Historically, we are moving into one of the worst periods of the year for the benchmark risk measures that I track. September represents the only month of the calendar year where the S&P 500 has averaged a loss back to 1980 while volume begins its recovery and volatility peaks in this month and into October – perhaps it is the volatility paired with the still thinned liquidity backdrop that renders such exceptional conditions. As I’ve been pointing out, the 39th week of the year (which we are currently traversing) is the worst overall in the year on average; and current conditions only amplify this possibility. This is the last week of September and any lingering fog around outright concern in the financial system is quickly burning off. While we don’t have to live up to historical averages, fighting the statistically relevant is just as dubious an approach.

Chart S&P 500 Average Weekly Historical Performance from 1900 to Present


Chart Created by John Kicklighter

Visualizing the state of the markets, I have updated my ‘risk severity’ gauge. I believe we are seeing many of the hallmarks of a market environment that can break a severe and/or sustained unwinding of speculative exposure. Generally, a high correlation of risk-sensitive assets paired with severe moves from a number of those key players is the starting point of my assessment. I believe that is a fairly prolific sign at present with global equities, emerging market assets, junk bonds, speculative commodities and haven assets (with an inverse performance) all lining up. This sets the groundwork for a prolific development, but it does not have to keep the market’s head under water.

Chart of Market Risk Severity


Chart Created by John Kicklighter

For a more practical and timely assessment of the otherwise abstract view of ‘risk trends’, volatility measures across the aforementioned asset types is useful. In the past week, there has been a decisive pick up in expected (implied) volatility measures lead by the FX market. With USDJPY suffering from the intervention impact, EURUSD marking progress in the drop through parity and GBPUSD’s extreme volatility at record lows; it should come as little surprise that currency traders are bolstering the hedging costs for such stability pressure on what are otherwise the most liquid assets in the financial system. The further these measures rise, the greater my concern will grow for a ‘financial crisis’.
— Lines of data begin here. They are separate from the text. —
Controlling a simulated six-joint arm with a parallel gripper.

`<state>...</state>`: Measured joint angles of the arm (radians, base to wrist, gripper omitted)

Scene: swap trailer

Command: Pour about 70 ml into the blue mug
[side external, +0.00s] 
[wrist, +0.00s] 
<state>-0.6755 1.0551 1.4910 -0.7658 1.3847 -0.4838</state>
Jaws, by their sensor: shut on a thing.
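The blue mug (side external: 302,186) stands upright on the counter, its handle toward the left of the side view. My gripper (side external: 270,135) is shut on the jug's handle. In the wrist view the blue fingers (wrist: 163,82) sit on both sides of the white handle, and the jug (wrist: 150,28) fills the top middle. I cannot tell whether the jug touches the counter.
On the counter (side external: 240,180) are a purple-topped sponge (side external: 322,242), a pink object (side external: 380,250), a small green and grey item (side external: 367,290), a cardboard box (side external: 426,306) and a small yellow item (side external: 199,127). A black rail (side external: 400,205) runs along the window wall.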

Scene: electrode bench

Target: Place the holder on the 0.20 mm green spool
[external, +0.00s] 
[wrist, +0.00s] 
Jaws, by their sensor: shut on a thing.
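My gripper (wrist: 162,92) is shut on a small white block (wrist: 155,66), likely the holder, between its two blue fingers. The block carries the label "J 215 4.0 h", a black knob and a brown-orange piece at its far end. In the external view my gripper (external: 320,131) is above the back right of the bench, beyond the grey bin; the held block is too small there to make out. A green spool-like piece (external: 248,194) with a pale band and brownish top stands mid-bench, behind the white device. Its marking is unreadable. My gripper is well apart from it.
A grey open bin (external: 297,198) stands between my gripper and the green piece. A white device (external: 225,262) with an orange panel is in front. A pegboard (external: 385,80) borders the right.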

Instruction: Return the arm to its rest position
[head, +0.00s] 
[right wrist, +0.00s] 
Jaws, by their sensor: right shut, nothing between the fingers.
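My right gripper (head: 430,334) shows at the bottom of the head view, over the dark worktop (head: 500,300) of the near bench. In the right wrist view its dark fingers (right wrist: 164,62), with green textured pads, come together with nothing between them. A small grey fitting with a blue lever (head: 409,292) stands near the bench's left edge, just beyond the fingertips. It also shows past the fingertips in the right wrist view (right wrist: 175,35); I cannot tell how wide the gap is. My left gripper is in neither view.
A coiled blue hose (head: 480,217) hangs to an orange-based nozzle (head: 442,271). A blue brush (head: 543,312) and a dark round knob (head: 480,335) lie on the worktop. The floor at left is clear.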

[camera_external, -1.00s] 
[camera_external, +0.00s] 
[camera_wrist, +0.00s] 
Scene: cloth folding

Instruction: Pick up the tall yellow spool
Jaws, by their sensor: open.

Chart of Different Asset Class’s Volatility Measures Year-Over-Year


Chart Created by John Kicklighter

Fundamentals to Watch Moving Forward: Recession Fears Top the List

Fear does not develop in a vacuum – though panic can certainly derive from price alone. In reality, there are plenty of systemic issues that can pick up the torch of market fallout moving forward. I maintain that one of the broadest possible threats that is far from full discount in the global market is the risk of global recession. The imbalance between the outlook between the Eurozone and US economies (both generally negative) has personified this dimension of risk with the news that Italy’s election has put the Brothers party into power. The group has wed the Italian public and attempted to sooth concerns of a far-right lineage, but international investors are concerned that the political log jam will intensify and Europe’s economic struggle will only intensify. It is this backdrop that seems to align better to EURUSD performance than a simple EZ-US yield differential as a carry backdrop.

Chart of EURUSD with Italian Yield Premium and German-US Yield Differential (Daily)


Chart Created on Tradingview Platform

Notably, the political power change didn’t square up to the OECD’s updated interim economic outlook. The ‘world’ outlook was unchanged from the June forecast at 3.0 percent while Italy’s 2022 projection actually rose 0.9 percentage points to 3.4 percent. The big hits were registered by China (-1.2 percentage points to 3.2 percent), the United States (-1.0 percentage point to 1.5 percent) and Germany (-0.7 percentage points to 1.2 percent). The forecast for 2023 was fairly universal in its significant downgrade. What is the probability that the world is facing a recession with this kind of course? A ‘soft landing’ looks increasingly like fanciful thinking.

Table of OECD’s Interim Economic Outlook Update


Table from OECD’s Interim Economic Outlook Update for September 2022

For fundamental weather patterns over the coming 24 hours, I’m going to be monitoring closely the intangible elements of liquidity and the general consensus of sentiment. Meanwhile, the economic docket can tap into more traditional matters. On the economic front, the Chinese industrial profits figures will hit at the heart of assessment in the world’s second largest economy while the combination of consumer confidence, home sales and durable goods orders gives a fairly broad view of the United states. Another area of critical importance is monetary policy perspective. Following some fairly overt Fed member commitment to inflation and ECB President Lagarde’s assessment that the outlook is darkening, I believe St Louis Fed President James Bullard’s views and BOE Chief Economist Pill can tap into serious underlying fundamental concerns.